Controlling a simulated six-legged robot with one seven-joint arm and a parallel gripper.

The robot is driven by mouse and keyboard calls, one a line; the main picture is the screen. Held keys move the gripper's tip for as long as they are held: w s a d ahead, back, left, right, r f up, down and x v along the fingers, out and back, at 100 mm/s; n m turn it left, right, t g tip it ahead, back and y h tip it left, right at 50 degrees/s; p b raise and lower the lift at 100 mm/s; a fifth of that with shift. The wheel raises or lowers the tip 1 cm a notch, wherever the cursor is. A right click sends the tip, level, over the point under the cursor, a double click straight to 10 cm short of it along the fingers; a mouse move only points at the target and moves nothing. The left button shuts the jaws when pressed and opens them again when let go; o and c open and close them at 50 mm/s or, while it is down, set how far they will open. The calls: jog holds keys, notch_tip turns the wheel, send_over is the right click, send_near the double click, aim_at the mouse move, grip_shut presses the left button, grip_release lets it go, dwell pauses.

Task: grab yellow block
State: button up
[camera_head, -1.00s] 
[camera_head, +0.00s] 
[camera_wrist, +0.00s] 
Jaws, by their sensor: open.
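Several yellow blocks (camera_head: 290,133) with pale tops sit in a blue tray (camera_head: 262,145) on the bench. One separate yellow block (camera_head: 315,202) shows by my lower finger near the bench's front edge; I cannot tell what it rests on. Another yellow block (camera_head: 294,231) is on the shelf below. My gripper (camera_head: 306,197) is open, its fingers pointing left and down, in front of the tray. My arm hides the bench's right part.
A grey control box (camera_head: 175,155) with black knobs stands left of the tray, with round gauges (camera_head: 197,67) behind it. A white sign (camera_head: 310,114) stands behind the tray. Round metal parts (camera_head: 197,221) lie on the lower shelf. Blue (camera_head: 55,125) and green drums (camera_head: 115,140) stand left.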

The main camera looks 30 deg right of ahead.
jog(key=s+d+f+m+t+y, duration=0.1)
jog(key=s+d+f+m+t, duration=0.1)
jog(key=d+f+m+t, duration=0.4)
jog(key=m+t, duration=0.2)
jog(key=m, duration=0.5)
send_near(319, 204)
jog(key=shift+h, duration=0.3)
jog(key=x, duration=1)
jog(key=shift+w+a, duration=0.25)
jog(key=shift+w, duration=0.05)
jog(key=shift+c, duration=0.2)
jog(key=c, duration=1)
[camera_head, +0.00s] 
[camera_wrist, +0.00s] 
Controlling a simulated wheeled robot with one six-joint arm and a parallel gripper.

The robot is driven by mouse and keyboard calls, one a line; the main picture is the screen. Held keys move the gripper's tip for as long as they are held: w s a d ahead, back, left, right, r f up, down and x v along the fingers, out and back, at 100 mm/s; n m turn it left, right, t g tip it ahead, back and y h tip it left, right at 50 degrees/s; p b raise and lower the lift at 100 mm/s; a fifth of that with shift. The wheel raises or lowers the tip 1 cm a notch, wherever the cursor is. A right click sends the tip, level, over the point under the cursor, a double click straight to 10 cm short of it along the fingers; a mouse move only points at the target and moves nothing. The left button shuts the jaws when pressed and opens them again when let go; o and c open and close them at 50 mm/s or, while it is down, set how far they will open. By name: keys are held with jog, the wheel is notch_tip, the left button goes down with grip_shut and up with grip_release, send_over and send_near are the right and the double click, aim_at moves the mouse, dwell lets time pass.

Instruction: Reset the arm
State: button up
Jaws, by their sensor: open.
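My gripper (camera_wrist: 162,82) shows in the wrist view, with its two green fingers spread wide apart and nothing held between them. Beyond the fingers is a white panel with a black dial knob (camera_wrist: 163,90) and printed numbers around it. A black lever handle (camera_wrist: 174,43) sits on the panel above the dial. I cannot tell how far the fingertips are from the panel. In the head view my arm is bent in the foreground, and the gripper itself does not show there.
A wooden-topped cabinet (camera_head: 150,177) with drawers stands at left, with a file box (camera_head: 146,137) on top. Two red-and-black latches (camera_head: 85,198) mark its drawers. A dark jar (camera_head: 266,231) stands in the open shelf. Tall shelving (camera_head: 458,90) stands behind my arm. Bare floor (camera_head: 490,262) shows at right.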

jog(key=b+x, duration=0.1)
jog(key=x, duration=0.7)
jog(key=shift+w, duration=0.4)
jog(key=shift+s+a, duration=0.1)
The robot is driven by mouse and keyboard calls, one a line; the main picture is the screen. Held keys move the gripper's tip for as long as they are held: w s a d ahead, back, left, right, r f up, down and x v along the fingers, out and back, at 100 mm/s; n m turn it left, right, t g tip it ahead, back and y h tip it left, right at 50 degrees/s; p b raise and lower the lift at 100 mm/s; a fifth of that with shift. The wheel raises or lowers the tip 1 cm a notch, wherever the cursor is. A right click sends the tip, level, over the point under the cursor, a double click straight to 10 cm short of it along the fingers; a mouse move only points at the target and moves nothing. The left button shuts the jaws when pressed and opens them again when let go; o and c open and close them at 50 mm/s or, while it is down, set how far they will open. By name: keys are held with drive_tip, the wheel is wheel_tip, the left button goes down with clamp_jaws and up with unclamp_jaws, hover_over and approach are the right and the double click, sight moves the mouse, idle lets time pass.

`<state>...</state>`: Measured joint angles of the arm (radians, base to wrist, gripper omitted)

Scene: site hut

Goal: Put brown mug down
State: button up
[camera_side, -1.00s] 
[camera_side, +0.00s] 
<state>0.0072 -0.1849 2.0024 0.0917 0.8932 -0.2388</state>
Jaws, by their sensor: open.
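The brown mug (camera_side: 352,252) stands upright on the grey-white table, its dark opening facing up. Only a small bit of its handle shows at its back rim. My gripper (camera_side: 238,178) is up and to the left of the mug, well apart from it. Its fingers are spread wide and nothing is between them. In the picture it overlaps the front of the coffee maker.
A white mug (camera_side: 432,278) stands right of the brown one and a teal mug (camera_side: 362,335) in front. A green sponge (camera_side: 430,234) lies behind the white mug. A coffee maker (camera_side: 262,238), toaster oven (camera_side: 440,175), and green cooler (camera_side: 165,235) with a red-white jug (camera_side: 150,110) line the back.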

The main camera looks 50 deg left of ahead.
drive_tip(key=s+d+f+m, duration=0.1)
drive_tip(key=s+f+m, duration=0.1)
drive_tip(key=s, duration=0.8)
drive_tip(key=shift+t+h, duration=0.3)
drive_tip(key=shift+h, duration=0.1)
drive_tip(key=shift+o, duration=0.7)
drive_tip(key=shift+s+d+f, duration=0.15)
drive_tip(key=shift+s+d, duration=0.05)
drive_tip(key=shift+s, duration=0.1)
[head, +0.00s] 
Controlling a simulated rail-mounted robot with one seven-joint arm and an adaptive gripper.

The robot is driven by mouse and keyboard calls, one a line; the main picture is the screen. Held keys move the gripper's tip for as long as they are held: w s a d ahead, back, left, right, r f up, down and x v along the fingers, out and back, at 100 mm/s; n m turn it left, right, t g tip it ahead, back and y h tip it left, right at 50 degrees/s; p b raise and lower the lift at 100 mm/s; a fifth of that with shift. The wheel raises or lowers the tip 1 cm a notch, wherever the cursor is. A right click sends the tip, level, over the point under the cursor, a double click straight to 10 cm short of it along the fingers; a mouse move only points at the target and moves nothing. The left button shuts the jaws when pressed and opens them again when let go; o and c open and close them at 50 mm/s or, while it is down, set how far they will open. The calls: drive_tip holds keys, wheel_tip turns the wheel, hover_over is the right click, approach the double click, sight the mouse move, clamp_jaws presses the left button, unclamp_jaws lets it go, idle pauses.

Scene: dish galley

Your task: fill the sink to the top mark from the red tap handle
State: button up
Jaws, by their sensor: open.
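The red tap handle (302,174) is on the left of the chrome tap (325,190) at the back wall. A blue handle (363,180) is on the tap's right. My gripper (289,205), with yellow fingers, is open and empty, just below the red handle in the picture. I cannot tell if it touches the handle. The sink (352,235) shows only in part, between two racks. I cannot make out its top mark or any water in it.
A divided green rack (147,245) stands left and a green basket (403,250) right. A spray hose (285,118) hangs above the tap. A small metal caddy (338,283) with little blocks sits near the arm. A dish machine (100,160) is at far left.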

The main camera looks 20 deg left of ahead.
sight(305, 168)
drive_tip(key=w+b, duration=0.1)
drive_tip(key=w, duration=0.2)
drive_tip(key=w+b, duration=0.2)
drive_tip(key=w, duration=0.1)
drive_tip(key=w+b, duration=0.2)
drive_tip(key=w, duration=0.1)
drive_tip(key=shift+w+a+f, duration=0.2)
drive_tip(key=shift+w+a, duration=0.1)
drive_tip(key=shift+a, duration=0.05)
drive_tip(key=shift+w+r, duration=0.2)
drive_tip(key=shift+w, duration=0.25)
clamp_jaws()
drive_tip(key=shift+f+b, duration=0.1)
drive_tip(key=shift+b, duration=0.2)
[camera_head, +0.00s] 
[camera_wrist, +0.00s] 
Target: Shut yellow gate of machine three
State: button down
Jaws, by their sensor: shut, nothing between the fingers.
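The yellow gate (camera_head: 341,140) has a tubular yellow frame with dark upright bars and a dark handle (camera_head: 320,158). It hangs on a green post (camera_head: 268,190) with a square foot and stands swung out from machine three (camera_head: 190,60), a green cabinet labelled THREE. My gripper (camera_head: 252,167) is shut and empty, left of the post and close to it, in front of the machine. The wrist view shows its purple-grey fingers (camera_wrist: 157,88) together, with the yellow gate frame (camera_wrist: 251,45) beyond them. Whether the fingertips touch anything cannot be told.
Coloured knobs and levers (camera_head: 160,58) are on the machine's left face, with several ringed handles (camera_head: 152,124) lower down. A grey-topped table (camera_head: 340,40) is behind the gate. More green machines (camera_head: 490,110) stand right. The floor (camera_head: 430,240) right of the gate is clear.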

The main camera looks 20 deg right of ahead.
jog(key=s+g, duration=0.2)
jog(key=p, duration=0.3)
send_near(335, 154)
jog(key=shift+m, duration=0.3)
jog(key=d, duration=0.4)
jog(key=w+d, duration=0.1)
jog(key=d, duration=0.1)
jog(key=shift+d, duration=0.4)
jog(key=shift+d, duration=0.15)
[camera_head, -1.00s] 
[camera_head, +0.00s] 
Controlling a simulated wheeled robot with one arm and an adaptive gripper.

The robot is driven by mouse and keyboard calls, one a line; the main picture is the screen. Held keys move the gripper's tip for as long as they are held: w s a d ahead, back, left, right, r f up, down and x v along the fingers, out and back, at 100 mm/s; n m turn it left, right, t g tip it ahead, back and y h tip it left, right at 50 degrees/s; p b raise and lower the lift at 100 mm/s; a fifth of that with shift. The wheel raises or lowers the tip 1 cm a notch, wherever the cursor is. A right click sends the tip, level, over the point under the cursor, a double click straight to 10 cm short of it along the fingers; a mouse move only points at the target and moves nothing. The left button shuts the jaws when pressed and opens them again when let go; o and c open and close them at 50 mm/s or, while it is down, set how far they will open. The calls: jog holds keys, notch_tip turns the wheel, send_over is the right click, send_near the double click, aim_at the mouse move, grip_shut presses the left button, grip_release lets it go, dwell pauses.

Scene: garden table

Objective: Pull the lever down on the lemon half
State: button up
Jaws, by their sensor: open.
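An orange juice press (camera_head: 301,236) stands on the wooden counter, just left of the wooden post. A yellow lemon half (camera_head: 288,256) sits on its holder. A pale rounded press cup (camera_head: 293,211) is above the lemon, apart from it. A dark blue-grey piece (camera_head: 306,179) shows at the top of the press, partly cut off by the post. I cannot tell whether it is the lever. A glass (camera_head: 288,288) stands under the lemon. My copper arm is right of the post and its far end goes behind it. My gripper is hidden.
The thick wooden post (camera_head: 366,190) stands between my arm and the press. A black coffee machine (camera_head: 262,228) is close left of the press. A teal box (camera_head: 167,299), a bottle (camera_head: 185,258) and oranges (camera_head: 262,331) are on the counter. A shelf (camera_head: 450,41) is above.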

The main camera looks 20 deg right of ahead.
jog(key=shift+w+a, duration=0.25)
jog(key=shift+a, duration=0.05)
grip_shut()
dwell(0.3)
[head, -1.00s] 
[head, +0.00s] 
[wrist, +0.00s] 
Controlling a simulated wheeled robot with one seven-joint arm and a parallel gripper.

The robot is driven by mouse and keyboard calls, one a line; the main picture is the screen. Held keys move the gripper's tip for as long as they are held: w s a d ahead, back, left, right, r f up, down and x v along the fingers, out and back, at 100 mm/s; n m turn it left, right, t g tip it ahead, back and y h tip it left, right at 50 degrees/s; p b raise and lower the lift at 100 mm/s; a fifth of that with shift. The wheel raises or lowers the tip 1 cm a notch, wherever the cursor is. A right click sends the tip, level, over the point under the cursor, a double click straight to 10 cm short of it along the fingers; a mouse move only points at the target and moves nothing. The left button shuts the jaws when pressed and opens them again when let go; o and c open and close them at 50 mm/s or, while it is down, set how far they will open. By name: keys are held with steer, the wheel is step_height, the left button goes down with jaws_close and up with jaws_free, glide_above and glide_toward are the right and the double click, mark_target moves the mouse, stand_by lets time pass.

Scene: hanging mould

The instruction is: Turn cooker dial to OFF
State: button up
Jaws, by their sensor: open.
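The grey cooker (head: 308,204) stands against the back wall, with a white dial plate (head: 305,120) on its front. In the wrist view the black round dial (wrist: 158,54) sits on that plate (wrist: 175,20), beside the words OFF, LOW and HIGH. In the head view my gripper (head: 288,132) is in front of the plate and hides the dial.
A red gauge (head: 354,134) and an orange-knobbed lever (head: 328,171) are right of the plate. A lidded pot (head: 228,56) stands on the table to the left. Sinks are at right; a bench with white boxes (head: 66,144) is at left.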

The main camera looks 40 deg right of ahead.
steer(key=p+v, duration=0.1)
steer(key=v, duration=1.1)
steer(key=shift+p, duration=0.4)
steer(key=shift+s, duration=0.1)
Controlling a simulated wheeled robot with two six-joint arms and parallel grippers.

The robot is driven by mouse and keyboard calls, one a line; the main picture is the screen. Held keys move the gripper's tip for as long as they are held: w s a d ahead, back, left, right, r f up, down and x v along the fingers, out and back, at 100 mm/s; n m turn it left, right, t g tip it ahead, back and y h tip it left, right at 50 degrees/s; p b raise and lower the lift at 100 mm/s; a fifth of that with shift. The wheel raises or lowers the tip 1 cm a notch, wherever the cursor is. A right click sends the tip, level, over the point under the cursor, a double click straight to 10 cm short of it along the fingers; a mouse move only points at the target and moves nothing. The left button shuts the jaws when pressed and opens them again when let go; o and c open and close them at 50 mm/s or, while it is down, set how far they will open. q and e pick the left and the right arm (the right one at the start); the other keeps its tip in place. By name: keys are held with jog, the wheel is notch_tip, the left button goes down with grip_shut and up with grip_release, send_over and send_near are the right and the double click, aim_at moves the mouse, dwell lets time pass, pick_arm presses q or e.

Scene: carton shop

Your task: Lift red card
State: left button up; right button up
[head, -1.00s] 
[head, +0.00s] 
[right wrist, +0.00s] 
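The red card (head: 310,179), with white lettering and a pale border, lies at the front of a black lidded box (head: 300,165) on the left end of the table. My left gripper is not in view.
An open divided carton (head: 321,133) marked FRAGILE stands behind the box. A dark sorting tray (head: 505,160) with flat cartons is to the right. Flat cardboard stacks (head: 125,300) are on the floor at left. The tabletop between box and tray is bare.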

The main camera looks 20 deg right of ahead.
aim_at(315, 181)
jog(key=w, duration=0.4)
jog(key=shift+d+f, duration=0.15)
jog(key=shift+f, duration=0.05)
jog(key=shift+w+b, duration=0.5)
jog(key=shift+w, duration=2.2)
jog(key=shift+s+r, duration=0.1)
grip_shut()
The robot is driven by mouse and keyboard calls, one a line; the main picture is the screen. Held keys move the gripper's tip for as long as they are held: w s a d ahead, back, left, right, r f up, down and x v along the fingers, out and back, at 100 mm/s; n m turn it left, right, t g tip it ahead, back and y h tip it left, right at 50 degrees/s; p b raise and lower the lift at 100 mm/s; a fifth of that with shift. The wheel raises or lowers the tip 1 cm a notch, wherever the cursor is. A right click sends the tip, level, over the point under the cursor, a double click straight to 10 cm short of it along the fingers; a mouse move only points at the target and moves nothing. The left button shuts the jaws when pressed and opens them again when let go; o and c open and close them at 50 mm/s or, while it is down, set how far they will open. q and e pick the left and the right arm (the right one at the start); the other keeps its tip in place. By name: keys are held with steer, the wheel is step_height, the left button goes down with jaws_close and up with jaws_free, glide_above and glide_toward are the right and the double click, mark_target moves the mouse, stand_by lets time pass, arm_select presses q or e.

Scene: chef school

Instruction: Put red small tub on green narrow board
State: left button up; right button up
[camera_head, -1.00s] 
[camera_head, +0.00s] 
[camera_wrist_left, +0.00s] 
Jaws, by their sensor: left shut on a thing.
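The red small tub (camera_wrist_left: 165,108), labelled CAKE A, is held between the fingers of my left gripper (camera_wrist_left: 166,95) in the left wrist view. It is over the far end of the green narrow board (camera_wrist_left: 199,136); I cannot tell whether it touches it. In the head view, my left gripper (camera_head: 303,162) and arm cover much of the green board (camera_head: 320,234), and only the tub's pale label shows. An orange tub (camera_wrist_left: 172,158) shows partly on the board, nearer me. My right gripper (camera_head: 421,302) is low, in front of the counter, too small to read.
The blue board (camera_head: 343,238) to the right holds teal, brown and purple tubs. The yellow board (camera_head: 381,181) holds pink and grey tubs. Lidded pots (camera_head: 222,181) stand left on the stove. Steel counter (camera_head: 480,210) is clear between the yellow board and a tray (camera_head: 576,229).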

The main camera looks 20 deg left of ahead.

——————————

(DIRECTIONS FOR THIS TASK) Output only the lines from the one containing "Scene: hanging mould" through the one containing "Controlling a simulated wheeled robot with two", inclusive, exactly as written.

(TASK RESPONSE)
Scene: hanging mould

The instruction is: Turn cooker dial to OFF
State: button up
Jaws, by their sensor: open.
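The grey cooker (head: 308,204) stands against the back wall, with a white dial plate (head: 305,120) on its front. In the wrist view the black round dial (wrist: 158,54) sits on that plate (wrist: 175,20), beside the words OFF, LOW and HIGH. In the head view my gripper (head: 288,132) is in front of the plate and hides the dial.
A red gauge (head: 354,134) and an orange-knobbed lever (head: 328,171) are right of the plate. A lidded pot (head: 228,56) stands on the table to the left. Sinks are at right; a bench with white boxes (head: 66,144) is at left.

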The main camera looks 40 deg right of ahead.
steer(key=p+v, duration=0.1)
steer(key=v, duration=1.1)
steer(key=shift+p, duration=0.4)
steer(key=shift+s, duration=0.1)
Controlling a simulated wheeled robot with two six-joint arms and parallel grippers.

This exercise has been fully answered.